• _SET EXERCISE_: Write out each line word for word. Drop pictures.

• _DATASET EXTRACT_:
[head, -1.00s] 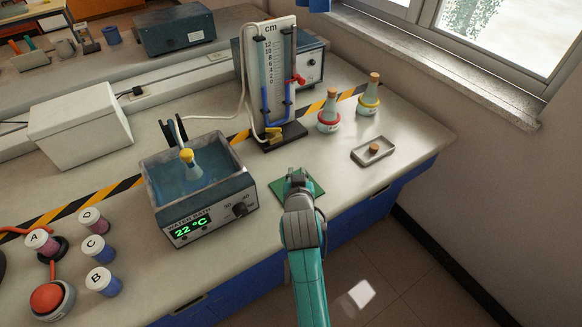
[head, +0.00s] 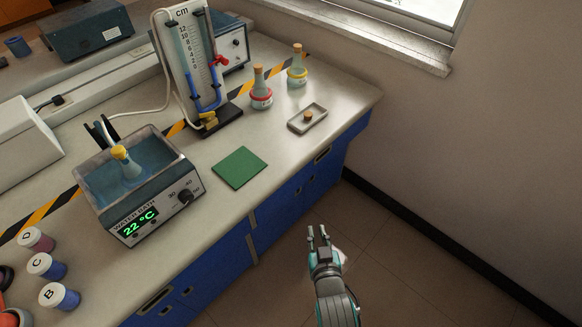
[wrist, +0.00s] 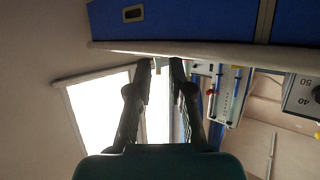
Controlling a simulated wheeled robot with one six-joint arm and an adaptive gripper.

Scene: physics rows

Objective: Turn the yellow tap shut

• _WRITTEN RESPONSE_:
[head, -1.00s] 
[head, +0.00s] 
[wrist, +0.00s] 
Controlling a simulated wheeled robot with one six-joint arm and an adaptive gripper.

Scene: physics rows

Objective: Turn the yellow tap shut

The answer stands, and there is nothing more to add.